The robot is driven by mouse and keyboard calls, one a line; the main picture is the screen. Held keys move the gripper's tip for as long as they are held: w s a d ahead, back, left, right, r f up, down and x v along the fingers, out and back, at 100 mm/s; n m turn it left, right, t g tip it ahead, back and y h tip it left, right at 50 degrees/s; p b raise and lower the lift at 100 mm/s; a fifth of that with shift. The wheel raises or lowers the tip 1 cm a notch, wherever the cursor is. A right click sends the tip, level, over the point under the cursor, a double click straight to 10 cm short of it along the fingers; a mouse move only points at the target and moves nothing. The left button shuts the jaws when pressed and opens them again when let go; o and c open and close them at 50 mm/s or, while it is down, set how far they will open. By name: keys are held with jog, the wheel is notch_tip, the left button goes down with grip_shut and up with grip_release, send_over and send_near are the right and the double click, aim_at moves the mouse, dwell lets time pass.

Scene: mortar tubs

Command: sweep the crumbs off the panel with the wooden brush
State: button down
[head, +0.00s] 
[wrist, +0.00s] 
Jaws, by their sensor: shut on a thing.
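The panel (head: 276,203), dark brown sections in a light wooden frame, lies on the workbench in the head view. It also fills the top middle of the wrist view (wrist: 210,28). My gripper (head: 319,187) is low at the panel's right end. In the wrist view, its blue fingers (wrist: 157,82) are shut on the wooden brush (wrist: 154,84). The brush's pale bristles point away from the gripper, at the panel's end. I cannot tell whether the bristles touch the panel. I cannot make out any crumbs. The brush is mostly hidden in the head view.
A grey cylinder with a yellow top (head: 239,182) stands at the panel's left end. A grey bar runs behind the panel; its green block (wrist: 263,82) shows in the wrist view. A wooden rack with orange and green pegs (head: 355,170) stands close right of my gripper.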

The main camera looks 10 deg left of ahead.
= = =
◆ **Given problem**
Quote the listing in full, please, keeping every line exact.

◆ **Written reply**
The robot is driven by mouse and keyboard calls, one a line; the main picture is the screen. Held keys move the gripper's tip for as long as they are held: w s a d ahead, back, left, right, r f up, down and x v along the fingers, out and back, at 100 mm/s; n m turn it left, right, t g tip it ahead, back and y h tip it left, right at 50 degrees/s; p b raise and lower the lift at 100 mm/s; a fifth of that with shift. The wheel raises or lowers the tip 1 cm a notch, wherever the cursor is. A right click sends the tip, level, over the point under the cursor, a double click straight to 10 cm short of it along the fingers; a mouse move only points at the target and moves nothing. The left button shuts the jaws when pressed and opens them again when let go; o and c open and close them at 50 mm/s or, while it is down, set how far they will open. By name: keys are held with jog, the wheel is notch_tip, the left button goes down with grip_shut and up with grip_release, send_over and send_near are the right and the double click, aim_at moves the mouse, dwell lets time pass.

Scene: mortar tubs

Command: sweep the crumbs off the panel with the wooden brush
State: button down
[head, +0.00s] 
[wrist, +0.00s] 
Jaws, by their sensor: shut on a thing.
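The panel (head: 276,203), dark brown sections in a light wooden frame, lies on the workbench in the head view. It also fills the top middle of the wrist view (wrist: 210,28). My gripper (head: 319,187) is low at the panel's right end. In the wrist view, its blue fingers (wrist: 157,82) are shut on the wooden brush (wrist: 154,84). The brush's pale bristles point away from the gripper, at the panel's end. I cannot tell whether the bristles touch the panel. I cannot make out any crumbs. The brush is mostly hidden in the head view.
A grey cylinder with a yellow top (head: 239,182) stands at the panel's left end. A grey bar runs behind the panel; its green block (wrist: 263,82) shows in the wrist view. A wooden rack with orange and green pegs (head: 355,170) stands close right of my gripper.

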The main camera looks 10 deg left of ahead.

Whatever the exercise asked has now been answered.